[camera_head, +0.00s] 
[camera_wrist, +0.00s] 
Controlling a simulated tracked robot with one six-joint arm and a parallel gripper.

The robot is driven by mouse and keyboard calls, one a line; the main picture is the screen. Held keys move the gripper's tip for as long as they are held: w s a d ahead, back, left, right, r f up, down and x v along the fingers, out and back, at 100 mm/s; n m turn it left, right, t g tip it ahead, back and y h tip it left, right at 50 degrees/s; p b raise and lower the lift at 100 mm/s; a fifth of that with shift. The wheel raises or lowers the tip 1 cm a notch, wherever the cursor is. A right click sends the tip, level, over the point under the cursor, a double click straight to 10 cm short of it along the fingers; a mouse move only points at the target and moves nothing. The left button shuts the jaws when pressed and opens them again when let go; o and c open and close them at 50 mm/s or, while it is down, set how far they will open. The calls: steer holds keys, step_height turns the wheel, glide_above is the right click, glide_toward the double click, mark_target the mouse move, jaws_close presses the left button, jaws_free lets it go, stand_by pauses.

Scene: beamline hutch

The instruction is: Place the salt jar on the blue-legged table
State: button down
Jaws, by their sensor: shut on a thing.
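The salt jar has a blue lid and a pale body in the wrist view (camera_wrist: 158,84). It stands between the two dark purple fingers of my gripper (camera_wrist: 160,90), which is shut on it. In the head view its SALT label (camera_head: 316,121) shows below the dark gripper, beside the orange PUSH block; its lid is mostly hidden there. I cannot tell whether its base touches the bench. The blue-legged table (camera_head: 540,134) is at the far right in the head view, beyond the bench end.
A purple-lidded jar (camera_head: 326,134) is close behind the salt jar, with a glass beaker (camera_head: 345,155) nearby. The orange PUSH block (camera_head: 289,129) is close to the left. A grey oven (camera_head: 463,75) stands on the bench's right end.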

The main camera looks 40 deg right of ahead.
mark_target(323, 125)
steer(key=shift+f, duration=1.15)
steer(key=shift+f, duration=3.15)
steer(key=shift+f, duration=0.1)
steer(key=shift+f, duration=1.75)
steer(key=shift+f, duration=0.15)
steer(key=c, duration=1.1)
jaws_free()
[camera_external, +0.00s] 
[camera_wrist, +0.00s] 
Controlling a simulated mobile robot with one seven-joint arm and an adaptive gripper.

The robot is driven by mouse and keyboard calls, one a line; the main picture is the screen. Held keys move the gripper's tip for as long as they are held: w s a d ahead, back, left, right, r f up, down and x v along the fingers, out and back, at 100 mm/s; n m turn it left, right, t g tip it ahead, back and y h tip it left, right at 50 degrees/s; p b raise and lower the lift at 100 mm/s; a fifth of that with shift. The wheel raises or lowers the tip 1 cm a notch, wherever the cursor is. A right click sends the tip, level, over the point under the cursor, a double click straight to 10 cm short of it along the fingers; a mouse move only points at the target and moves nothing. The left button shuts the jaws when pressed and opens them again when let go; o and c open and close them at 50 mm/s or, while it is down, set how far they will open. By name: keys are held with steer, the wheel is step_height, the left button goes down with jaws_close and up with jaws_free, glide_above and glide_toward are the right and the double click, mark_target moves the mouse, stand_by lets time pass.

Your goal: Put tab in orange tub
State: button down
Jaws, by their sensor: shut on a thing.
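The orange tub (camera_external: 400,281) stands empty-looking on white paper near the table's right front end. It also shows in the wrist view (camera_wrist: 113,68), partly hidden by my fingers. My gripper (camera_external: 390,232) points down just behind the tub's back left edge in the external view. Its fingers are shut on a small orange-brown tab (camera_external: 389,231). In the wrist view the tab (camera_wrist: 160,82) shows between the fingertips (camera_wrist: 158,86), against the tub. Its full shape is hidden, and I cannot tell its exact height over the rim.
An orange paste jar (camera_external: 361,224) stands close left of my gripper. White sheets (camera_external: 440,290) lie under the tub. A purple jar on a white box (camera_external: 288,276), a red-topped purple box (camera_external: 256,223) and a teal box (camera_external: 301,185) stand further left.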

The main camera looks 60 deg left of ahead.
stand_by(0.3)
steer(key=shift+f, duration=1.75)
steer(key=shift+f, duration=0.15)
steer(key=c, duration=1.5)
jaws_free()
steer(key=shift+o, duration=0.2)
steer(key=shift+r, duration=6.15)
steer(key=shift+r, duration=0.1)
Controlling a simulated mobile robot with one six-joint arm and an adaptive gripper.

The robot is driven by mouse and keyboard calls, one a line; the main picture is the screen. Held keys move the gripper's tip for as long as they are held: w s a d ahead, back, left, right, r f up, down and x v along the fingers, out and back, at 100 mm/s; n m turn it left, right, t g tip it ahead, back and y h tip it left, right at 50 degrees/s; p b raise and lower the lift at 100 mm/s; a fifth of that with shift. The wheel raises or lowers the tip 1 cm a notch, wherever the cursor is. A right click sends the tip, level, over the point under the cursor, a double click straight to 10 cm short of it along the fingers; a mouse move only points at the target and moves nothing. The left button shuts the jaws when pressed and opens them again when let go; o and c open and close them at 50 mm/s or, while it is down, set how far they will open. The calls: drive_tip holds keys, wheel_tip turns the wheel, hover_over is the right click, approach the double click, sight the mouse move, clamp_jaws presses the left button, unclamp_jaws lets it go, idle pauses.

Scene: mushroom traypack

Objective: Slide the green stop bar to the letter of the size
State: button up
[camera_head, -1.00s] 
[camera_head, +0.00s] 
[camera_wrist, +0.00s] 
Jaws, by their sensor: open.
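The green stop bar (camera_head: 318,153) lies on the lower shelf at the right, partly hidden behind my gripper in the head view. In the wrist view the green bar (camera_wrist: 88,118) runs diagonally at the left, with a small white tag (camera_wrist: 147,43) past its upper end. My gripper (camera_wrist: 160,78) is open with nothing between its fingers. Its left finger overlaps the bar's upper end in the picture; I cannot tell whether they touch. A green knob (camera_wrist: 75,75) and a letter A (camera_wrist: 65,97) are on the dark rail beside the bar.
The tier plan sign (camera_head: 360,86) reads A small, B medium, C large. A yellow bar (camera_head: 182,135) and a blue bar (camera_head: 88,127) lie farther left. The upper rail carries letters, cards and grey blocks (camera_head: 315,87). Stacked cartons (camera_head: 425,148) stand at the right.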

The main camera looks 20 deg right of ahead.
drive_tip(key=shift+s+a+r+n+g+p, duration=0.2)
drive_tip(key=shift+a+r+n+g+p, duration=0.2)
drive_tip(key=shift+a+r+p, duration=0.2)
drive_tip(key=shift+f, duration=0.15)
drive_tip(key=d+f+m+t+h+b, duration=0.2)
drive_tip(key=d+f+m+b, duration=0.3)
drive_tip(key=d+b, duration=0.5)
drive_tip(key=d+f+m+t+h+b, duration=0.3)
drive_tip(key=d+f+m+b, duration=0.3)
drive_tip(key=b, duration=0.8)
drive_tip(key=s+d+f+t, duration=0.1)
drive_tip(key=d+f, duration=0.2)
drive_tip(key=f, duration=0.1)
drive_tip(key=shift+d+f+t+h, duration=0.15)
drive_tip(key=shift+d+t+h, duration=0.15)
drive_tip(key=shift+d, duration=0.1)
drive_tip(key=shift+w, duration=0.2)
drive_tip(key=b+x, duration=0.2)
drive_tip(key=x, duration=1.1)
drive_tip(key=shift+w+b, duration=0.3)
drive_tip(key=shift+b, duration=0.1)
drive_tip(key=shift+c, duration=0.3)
☆ ☆ ☆
[WRITTEN TASK]
Locate each line with the word "Controlling" and copy it.

[THE REPLY]
Controlling a simulated tracked robot with one six-joint arm and a parallel gripper.
Controlling a simulated mobile robot with one seven-joint arm and an adaptive gripper.
Controlling a simulated mobile robot with one six-joint arm and an adaptive gripper.

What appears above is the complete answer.